I have written on Franky Schaeffer in our blog before where we looked at the irrational things he has said in public.  He’s the son of the late Christian apologist and evangelist Francis Schaeffer.  Franky himself is an apostate has spent much time and energy attacking his father and the Evangelical faith of his father.

I just found out that his latest book is titled “WHY I AM AN ATHEIST WHO BELIEVES IN GOD.”  Most people would think, “Is that logically possible?”  Frank in a video recorded book discussion have said that he intentionally had a provocative title to make people think and:

Basically telling people that first of all labels are Nonsense.

He’s not the only one that says something like this.  I had flashback of hipster Emergents, old College hippie professors, etc., when I heard Franky say that.

What are Franks’ reasons for why he thinks labels are nonsense?  He’s explained:

“Because you may describe yourself one thing today but give it twenty years and you may well look at yourself as something else.  And we all change in our journey.”

And in his dribbling monologue he’s also talked about the need to embrace paradox rather than resolve everything.

I want to address this issue since it’s bigger than him and many people throw this or something similar out there during religious discussions.

1.) Whenever I hear someone say labels are categorically nonsense I always want to show them a picture of this:

food-labels

A picture is worth a thousand words.  Seriously, labels are nonsense?

2.) Secondly, Frank’s first reason for why labels are nonsense does not logically follow.  Just because people do change over time this does not necessarily mean labels are in of itself nonsense.  Sure, people twenty years from now may change in their views of themselves and what they believe but that doesn’t mean labels are in of itself are nonsense.  It just means one might change “labels” even if that label is something different than the previous label or those labels are different from the larger segment of the population.  Go change labels a hundred times that still doesn’t mean labels are nonsense!

3.)  Frank’s second reason for why labels are nonsense is equally problematic.  Just because there are paradoxes in life that one must embrace surely does not logically follow that labels are nonsense and ought to be categorically rejected.
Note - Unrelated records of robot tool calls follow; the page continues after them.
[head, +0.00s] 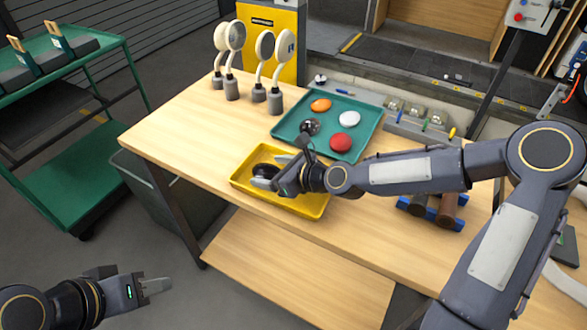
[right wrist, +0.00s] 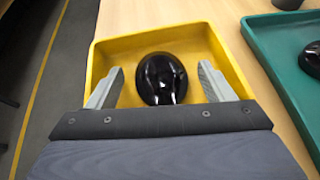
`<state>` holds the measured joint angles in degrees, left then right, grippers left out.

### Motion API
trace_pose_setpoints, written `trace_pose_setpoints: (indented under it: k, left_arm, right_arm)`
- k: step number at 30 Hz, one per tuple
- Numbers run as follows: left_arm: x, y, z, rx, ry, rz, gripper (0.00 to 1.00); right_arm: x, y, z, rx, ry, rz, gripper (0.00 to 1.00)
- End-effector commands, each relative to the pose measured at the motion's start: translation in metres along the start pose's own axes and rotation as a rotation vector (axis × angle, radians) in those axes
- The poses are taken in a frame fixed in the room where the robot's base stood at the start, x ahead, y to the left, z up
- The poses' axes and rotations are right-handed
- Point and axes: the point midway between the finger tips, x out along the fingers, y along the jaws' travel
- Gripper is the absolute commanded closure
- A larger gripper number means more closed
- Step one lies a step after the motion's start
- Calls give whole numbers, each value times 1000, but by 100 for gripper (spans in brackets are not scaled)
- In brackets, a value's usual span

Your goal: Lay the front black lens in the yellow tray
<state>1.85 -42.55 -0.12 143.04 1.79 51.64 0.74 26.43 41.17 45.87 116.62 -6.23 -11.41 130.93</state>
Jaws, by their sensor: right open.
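A glossy black lens (right wrist: 162,78) lies in the yellow tray (right wrist: 107,53), between the spread fingers of my right gripper (right wrist: 161,86), with a gap on each side. In the head view this lens (head: 264,170) shows at the tray's left part, partly covered by my right gripper (head: 272,172), which is open. The yellow tray (head: 313,207) sits at the table's front edge. Another black lens (head: 310,126) lies in the green tray behind, and its edge also shows in the right wrist view (right wrist: 312,58). My left gripper (head: 153,287) is low at the left, away from the table; its opening is unclear.
The green tray (head: 372,122) also holds an orange (head: 320,105), a white (head: 349,119) and a red (head: 344,143) lens. Several round-headed stands (head: 231,88) stand at the table's back left. The table's left part is clear.

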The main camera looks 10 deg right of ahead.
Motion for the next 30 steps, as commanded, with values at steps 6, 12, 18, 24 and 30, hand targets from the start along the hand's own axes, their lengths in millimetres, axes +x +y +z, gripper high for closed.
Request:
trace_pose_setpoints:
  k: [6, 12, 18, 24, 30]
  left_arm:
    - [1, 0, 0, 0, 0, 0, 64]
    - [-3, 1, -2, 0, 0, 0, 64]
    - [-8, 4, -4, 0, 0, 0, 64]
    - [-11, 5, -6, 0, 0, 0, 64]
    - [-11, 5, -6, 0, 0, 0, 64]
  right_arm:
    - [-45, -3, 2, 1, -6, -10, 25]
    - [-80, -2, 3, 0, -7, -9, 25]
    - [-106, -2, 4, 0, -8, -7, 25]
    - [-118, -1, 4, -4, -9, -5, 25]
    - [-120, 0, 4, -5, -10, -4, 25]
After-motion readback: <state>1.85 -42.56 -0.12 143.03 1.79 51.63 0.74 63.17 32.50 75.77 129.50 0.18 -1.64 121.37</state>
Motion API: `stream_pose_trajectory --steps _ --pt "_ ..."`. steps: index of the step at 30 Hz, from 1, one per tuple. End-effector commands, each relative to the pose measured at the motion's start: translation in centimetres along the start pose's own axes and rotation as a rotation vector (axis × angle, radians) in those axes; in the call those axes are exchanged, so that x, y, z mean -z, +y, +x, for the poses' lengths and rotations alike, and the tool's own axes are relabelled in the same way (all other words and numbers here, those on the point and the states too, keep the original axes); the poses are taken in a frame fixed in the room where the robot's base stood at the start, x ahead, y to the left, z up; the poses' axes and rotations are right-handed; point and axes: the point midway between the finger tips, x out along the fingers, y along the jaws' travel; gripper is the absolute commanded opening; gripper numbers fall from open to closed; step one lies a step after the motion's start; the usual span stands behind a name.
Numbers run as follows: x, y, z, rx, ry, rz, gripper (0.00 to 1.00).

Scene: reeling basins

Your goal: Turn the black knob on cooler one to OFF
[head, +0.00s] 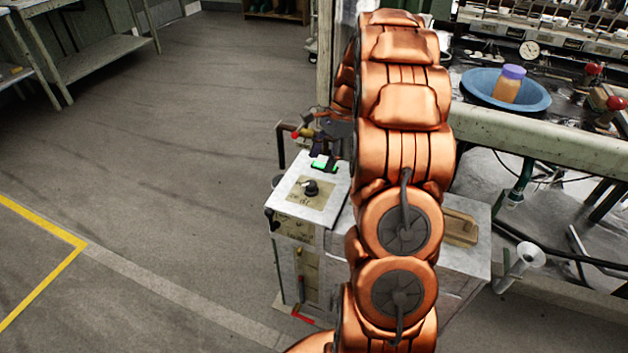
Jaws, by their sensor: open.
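A black knob (311,187) sits on a tan label plate on the sloping top of a pale metal cooler cabinet (285,201). The plate's lettering is too small to read, so I cannot tell the knob's setting or the cooler's number. My dark gripper (327,148) is open, above the back part of the cabinet top, beyond the knob and apart from it. My copper arm hides part of the gripper and the right part of the cabinet top. A bright green patch (325,163) shows just below the gripper.
A pipe with a red-and-yellow valve handle (302,133) stands behind the cabinet. At right, a bench holds a blue basin (478,85) with a purple-lidded jar (508,84). A white funnel-ended pipe (521,266) stands low right. The floor left of the cabinet is clear.

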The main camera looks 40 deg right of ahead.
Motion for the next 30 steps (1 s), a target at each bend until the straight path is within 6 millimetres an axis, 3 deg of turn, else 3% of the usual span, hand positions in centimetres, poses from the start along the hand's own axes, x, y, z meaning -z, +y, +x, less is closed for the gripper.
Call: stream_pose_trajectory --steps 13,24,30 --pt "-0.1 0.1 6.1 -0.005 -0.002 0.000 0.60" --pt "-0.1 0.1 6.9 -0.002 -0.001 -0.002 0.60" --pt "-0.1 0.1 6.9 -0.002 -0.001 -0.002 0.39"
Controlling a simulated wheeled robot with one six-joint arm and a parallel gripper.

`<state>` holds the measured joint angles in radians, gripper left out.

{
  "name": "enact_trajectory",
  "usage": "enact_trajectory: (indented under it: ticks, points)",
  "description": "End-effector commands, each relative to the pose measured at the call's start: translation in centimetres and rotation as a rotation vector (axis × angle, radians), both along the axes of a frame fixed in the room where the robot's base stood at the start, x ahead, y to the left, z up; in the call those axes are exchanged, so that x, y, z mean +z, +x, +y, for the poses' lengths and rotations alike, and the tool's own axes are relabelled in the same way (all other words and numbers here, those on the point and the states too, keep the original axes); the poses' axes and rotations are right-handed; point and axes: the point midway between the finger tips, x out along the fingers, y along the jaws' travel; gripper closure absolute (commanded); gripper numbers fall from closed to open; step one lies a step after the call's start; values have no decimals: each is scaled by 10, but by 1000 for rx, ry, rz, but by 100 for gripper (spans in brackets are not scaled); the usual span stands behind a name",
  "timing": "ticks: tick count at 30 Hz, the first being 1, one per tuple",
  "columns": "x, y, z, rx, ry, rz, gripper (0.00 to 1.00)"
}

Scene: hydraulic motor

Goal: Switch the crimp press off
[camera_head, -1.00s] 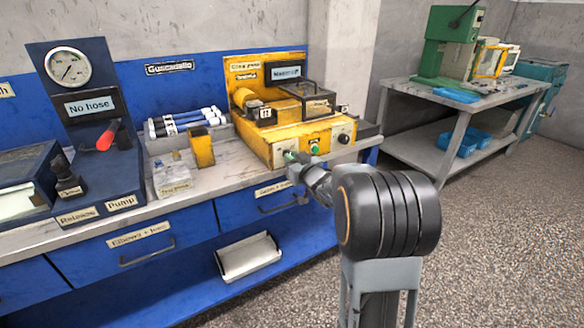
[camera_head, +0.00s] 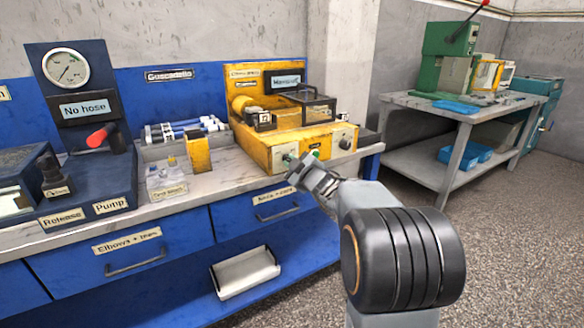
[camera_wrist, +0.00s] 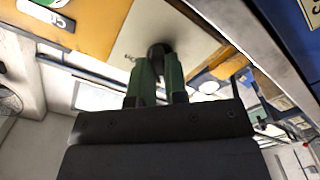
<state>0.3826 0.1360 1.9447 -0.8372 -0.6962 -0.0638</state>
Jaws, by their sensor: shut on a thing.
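The crimp press (camera_head: 258,150) is the yellow machine on the blue bench, with a small dark display on its back panel. Its front panel has a pale plate at the left, a green button (camera_head: 315,153) and a dark knob (camera_head: 345,144) at the right. My gripper (camera_head: 289,160) is at the left plate of that front panel. In the wrist view its dark green fingers (camera_wrist: 157,78) are shut on a dark switch knob (camera_wrist: 158,49) on the pale plate (camera_wrist: 180,30). The fingers hide most of the knob, so its setting cannot be read.
A yellow block (camera_head: 198,155) stands left of the press, by a rack of blue-and-white tubes (camera_head: 165,133). The pump unit (camera_head: 85,160) with gauge and red handle is at the far left. A grey tray (camera_head: 245,273) lies on the lower shelf. The floor at right is open.

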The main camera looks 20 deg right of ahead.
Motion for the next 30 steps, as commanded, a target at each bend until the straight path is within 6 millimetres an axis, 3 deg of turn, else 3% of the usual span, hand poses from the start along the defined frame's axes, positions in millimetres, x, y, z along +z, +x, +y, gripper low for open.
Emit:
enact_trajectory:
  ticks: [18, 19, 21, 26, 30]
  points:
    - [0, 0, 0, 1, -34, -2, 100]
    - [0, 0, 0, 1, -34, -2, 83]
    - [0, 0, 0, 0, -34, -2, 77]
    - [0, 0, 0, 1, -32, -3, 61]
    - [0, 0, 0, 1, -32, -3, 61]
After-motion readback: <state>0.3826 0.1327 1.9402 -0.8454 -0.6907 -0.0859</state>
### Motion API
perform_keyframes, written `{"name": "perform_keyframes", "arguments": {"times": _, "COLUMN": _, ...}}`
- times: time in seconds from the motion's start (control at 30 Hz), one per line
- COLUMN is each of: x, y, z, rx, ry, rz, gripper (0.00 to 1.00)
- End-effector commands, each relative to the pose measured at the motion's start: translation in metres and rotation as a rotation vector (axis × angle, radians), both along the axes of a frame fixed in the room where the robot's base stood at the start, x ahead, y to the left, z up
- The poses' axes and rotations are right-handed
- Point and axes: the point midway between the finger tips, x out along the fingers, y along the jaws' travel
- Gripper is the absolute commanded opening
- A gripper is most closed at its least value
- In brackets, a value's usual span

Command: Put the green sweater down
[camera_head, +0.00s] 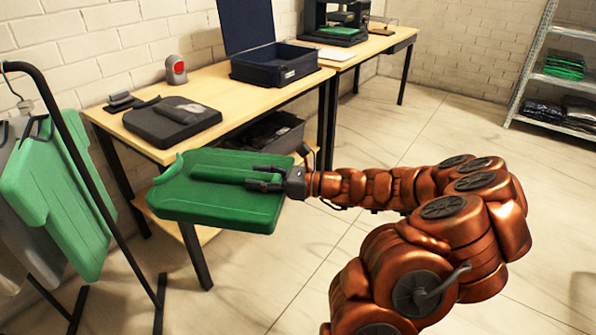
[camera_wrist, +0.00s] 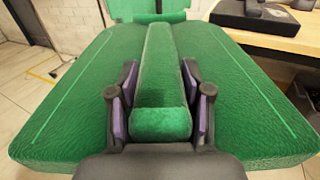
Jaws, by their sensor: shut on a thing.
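The green sweater (camera_head: 225,208) is a flat folded block in mid-air, in front of the near table's front edge in the head view. My gripper (camera_head: 262,180) reaches it from the right and is shut on a raised ridge along its middle. In the wrist view the sweater (camera_wrist: 70,110) fills most of the picture, and the fingers of my gripper (camera_wrist: 160,105) press the ridge from both sides. The sweater's underside is hidden.
The near wooden table (camera_head: 215,88) holds a dark folded garment (camera_head: 172,121), an open blue box (camera_head: 270,64) and a small device with a red face (camera_head: 176,69). A garment rack (camera_head: 75,150) with a green garment (camera_head: 55,190) stands left. Metal shelving (camera_head: 540,75) stands far right.

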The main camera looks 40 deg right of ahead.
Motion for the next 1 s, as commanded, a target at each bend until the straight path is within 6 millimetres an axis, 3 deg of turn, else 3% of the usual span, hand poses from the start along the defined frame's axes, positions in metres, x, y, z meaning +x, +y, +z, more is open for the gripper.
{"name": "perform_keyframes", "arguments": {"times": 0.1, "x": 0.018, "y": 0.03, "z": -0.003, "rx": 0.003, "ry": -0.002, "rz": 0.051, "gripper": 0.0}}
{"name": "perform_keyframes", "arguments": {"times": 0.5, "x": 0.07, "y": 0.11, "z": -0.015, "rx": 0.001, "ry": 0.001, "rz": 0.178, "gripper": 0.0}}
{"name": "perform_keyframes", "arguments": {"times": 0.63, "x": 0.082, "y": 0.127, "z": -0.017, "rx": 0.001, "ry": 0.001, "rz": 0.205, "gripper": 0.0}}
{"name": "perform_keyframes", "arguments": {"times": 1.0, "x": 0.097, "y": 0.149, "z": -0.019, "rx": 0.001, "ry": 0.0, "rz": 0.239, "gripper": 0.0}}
What about two paradoxical labels?  Should we embrace them (give his call to embrace paradox)?  Or should we reject them because they are labels?  We have here a rational/irrational tension.  Note here that Frank’s second reason is talking about a different subject (paradox) and not the issue at hand of why labels are nonsense.  A categorical fallacy.

4.) Paradoxes won’t exists if two or more objects are at minimum in a contrary tension (I don’t think paradoxes must necessarily be in actual contradictory relationship).  People often use shorthand terms to denote things, and when we identify paradoxes we are saying two or more things share a tension in their relationships.  Notice denoting things is an act of “labelling.”  Thus to talk about paradox one are already engage in the act of giving labels.

4.) As an example of point four, look at his own author-talk where Frank does the same thing.  His talk goes on about the problem of the label love and hate and yet he talks about “hating less” is an act of “love.”  Even for an anti-label guy like Frank, he’s incurably using labels.

5.) Someone might object that Frank does not refer to “labels” as the act of denoting, naming, defining something but rather sterotyping something.  But that does not seem to be case because as one seen in the quote above, Frank talks about how the labels we give ourselves changes.  I don’t think Frank is saying we are sterotyping ourselves ignorantly.  His talk in the beginning makes it pretty clear he does not like “Certainty Addicts” who wants him to define things.  Frank is against the very act of defining things.

6.) Concerning “labeling” as sterotyping people, isn’t ironic that Frank’s writing always engage in labeling others in that sense of the term?  Within that Huffington Post I linked, note how he labels pro-science advocates and fundamentalists: “Somewhere between the sterile, absolute, and empty formulas of reductionist, totalitarian science and the earnest, hostile, excessively certain make-believe of religious fundamentalism, there is a beautiful place.”

7.) By the way, rejecting a bad and negative label does not mean one should reject labeling in the first sense of the term.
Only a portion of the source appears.